Armistice Day is observed in Britain every 11 November to mark the agreement signed between the Allies and Germany that brought an end to the First World War and to remember the soldiers who gave their lives during that savage conflict, as well as those killed in subsequent wars defending democratic freedoms.
The armistice – an agreement to down weapons as a prelude to the peace negotiations that would finally be completed with the signing of the Treaty of Versailles the following June – was signed in the railway carriage of French Marshal Ferdinand Foch, supreme commander of the Allied forces, deep in the forests of Compiegne in Picardy, France.
The signing took place at approximately 5.45am on a chill Monday morning, a quiet, informal ceremony at odds with the thunderous din of the war itself playing out across the Western Front.
The agreement came into effect “on the eleventh hour of the eleventh day of the eleventh month” of 1918. But more than 2,000 men died in the intervening five hours between its signing and that deadline. George Edwin Ellison of Leeds is said to have been the last British combatant to die, falling just outside Mons.
Since then, 11 November has been kept for the memory of Britain’s war dead every year, the date often referred to subsequently as Remembrance Day in the Commonwealth and as Veterans Day in the United States.
The first Armistice Day celebration was King George V’s “Banquet in Honour of the President of the French Republic” at Buckingham Palace on 10 November 1919. A two-minute silence was held in the palace grounds at 11am the following morning, so that, as His Majesty put it: “The thoughts of everyone may be concentrated on reverent remembrance of the glorious dead”.
The custom has been observed nationwide for more than a century subsequently to provide a pause for reflection on the supreme patriotic sacrifice of the brave young men who never came back.
The idea for the silence itself has been credited to Harry Hands, the mayor of Cape Town in South Africa, who instigated it in May 1918 in memory of his fallen son, Captain Richard Hands, and announced its commencement with a cannon blast from Signal Hill overlooking the port city, a gesture that was reported around the world by Reuters, encouraging its wider adoption.

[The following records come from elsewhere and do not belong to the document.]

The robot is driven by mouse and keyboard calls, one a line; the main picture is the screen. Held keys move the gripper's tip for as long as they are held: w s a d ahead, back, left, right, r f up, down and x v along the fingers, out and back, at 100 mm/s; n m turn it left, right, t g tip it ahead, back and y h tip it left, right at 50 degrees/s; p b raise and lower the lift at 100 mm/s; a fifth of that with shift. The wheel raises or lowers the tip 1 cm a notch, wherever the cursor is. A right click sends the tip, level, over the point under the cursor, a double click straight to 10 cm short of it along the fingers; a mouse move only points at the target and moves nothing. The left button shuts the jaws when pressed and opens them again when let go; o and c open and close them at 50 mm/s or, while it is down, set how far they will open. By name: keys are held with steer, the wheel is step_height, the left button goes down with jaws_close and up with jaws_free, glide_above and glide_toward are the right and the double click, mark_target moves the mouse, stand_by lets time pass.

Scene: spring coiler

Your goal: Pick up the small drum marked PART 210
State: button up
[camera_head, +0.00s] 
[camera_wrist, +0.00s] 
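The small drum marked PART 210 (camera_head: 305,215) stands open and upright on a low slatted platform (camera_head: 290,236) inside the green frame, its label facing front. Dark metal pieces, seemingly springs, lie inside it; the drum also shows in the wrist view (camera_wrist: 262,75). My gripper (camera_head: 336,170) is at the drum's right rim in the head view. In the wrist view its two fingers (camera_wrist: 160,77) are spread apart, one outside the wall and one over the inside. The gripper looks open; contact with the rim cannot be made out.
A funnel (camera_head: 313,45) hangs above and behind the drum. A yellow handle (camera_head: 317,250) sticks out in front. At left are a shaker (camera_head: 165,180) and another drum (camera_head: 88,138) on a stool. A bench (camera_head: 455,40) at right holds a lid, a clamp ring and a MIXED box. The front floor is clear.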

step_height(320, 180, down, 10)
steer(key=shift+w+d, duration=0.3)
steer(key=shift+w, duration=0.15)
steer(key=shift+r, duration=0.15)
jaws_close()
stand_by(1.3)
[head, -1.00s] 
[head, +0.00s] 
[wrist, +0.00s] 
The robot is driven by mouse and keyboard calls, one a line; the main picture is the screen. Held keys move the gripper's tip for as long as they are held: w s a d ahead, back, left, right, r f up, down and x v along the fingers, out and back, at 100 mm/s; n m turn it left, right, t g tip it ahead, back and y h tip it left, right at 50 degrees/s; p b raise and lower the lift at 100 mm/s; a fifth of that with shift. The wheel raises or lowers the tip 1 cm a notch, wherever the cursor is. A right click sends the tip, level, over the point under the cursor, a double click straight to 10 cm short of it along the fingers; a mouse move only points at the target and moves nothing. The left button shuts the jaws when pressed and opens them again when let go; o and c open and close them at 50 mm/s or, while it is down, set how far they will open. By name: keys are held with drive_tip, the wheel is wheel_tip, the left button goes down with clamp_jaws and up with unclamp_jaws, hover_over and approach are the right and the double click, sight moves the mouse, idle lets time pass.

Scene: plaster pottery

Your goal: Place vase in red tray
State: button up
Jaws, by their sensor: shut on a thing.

One Edward George Honey has also been cited as its originator in Britain. An Australian national, Honey had witnessed the scenes of wild jubilation in the streets of London on 11 November 1918 when the cessation of hostilities first became known and considered the response to be inappropriate, given that victory had been secured at the cost of the lives of an estimated 5.7m Allied soldiers.
He duly wrote to The London Evening News the following May and suggested that a more sombre memorial was called for on the Armistice’s first anniversary. He was invited to the palace in November to take part.
The silence, still expected to be observed with great reverence, stands as a rare example of the sacred in 21st century Britain, in which Christian ritual no longer takes so prominent a place in public life as it once did.
The war produced few of the triumphalist monuments erected to honour earlier British military endeavours and marked a shift in the national mood towards remembering the sacrifices of individual citizen soldiers.
Men of the age like Rudyard Kipling, whose son John had died at the Battle of Loos, were instrumental in curating the national response, playing a role in Sir Fabian Ware’s newly-formed Imperial War Graves Commission and crafting the wording used on memorial inscriptions, notably choosing the phrase “Their name liveth for evermore” from Ecclesiasticus for use on the Stones of Remembrance. His short story “The Gardener” is also regarded as one of the most moving expressions of grief to arise from the Great War.
The idea of honouring a lone “Unknown Warrior” in Westminster Abbey to represent all of those lost servicemen whose remains were unidentified – “Known unto god”, in Kipling’s phrase – is credited to the Reverend David Railton, a chaplain on the frontlines, who suggested it to the Dean of Westminster in August 1920. A funeral was duly held for one such unknown man, standing for all his comrades, in Whitehall that November as part of the same occasion at which the Cenotaph was first unveiled.
In the United States, President Woodrow Wilson hailed the first Armistice Day celebration on 11 November 1919, although it would not be formalised by Congress until 1926. France followed suit in observing the date in 1920. It was first made a public holiday in 1924.
The wearing of the poppy, initially in white silk, in memory of soldiers killed in the fighting was first proposed by the American academic Moina Belle Michael and was soon adopted by the American Legion.
The Royal British Legion, its equivalent, picked up the idea in 1921 and has sold red poppies for the public to wear in tribute ever since, its annual Poppy Appeal also serving as a means of raising donations to support the servicemen and women of today.
The flower was suggested as a symbol by the 1915 poem “In Flanders Fields” by Lieutenant-Colonel John McCrae, a Canadian doctor who had lain to rest a friend killed in Ypres that May.
Common misconceptions about the poppy are that it serves as an endorsement of war or that its colour is meant to represent bloodshed, objections first raised by well-meaning pacifists in the 1930s but neither of which reflects the original intention.
Instead, it is used as an icon of resilience and renewal, of hope and of the promise of a brighter tomorrow, even amidst our darkest days and the carnage of warfare.